On Tuesday, a hacker in North Carolina uncovered crash footage from a wrecked Tesla, getting his hands on footage directly from the Autopilot camera’s feed. Until now, no one knew that the Autopilot camera stored crash footage — which could be handy in the event of a crash that wasn’t the Tesla driver’s fault.

Like all cars, Teslas occasionally crash, despite their incredible safety ratings and the fact that they’ll soon be “by far the safest cars on the road,” according to CEO Elon Musk. Luckily for their passengers, they remain extremely safe even in the event of a crash. The current version of Autopilot relies heavily on computer vision: Live footage from the Tesla roof camera tells the system what’s ahead. With Autopilot Version 8, the emphasis will shift to radar, but the rollout has not yet occurred.

The blue region shows the range of the roof camera.

We all knew that this camera was always rolling, but assumed that it didn’t store footage. Jason Hughes, the programmer and Tesla-tinkerer, proved that it does.

Hughes is himself a Tesla owner. Once, his Model S triggered an Emergency Braking event, meaning it detected an impending crash and slammed on the brakes. Hughes was curious whether there would be a data dump — whether his car had stored information relating to this event. After investigating, he found that it did. He’s since kept his eye out at salvage auctions for Tesla parts scrounged from totaled vehicles, and, in May, he found and purchased a salvaged Tesla center display unit.

So Hughes wasn’t the one who crashed, and he knows nothing about the driver. Nothing, that is, except that the driver chose to drive through a yellow light as a white Acura made an at-best audacious left turn, and that Autosteer was not engaged at the time of the almost 60-mph crash.

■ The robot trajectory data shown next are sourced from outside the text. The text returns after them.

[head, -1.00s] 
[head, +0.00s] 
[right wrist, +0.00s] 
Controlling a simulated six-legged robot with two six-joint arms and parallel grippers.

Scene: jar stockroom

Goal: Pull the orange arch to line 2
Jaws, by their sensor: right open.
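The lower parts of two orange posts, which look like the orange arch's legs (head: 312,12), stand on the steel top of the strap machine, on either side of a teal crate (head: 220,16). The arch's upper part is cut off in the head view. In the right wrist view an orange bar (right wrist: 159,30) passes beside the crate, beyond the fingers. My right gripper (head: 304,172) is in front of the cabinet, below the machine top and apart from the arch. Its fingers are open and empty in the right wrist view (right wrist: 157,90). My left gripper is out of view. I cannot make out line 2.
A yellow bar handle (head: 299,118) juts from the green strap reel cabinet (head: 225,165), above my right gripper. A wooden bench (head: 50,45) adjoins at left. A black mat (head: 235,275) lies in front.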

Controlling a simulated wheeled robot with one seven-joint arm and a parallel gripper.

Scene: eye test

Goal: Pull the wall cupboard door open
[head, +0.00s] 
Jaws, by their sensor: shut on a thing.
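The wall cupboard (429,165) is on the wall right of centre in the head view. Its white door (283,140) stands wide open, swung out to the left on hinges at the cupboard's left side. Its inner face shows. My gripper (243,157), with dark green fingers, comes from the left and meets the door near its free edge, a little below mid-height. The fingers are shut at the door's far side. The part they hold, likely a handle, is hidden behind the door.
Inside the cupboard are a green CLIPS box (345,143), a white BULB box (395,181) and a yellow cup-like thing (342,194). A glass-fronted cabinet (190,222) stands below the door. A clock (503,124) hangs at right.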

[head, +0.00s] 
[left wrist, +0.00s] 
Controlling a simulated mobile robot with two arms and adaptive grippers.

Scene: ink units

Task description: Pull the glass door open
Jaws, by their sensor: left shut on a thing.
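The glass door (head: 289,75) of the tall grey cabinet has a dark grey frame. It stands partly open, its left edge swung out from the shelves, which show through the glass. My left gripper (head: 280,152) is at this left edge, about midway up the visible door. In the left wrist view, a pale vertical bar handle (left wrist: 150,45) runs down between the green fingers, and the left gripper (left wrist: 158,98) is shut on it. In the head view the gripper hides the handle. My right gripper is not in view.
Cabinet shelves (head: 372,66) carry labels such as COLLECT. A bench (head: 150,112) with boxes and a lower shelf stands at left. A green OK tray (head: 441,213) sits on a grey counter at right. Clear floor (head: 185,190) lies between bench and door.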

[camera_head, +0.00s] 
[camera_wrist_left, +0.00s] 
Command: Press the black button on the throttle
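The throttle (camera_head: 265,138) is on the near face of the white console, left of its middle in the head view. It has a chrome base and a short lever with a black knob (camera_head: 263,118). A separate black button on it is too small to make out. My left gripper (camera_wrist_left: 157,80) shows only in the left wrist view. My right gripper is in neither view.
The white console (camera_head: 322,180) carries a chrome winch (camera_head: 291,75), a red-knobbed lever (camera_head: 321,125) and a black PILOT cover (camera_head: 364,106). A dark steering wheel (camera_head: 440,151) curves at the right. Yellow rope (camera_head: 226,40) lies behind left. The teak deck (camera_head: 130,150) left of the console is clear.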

How does he know that? Well, it’s simple — for a hacker. “I kind of knew what I was looking for, since I had messed with it on my own car,” Hughes tells Inverse. “It’s not too terribly difficult. You have to basically gain root access to the MCU [Media Control Unit], and such. Tesla’s likely going to make that more difficult. I won’t say it’s simple, but it’s not impossible.”

Once inside, he found footage that the Model S stored right after the crash:

In most Tesla crashes, then, crash footage exists. It’s not great resolution, but it’s good enough for government work. “It has to send these messages over the CAN bus very quickly to save them from the camera to the MCU,” Hughes explains, “so they have to be dumbed-down resolution so that they can actually make it to the MCU before anything bad happens to it in a crash.” This transfer seems to be triggered whenever the airbags deploy, and “takes some amount of time,” he says — in his estimation, probably “about 20 seconds.” So, for the May Autopilot fatality in Florida, which left the Model S roofless, the crash footage probably didn’t make it to the MCU.

In more innocuous crashes, however, the footage would be useful. It would serve as a dashcam, essentially, but only send data and footage when it mattered — after a crash. “In this case,” Hughes says, “it’s obvious to me that the car making the left turn jumped in front of the Model S. I think that would’ve been useful in their insurance claim.” The Tesla owner involved in this crash may be out of luck, but anyone with a Tesla who gets in a crash from here on out might want to hire a hacker.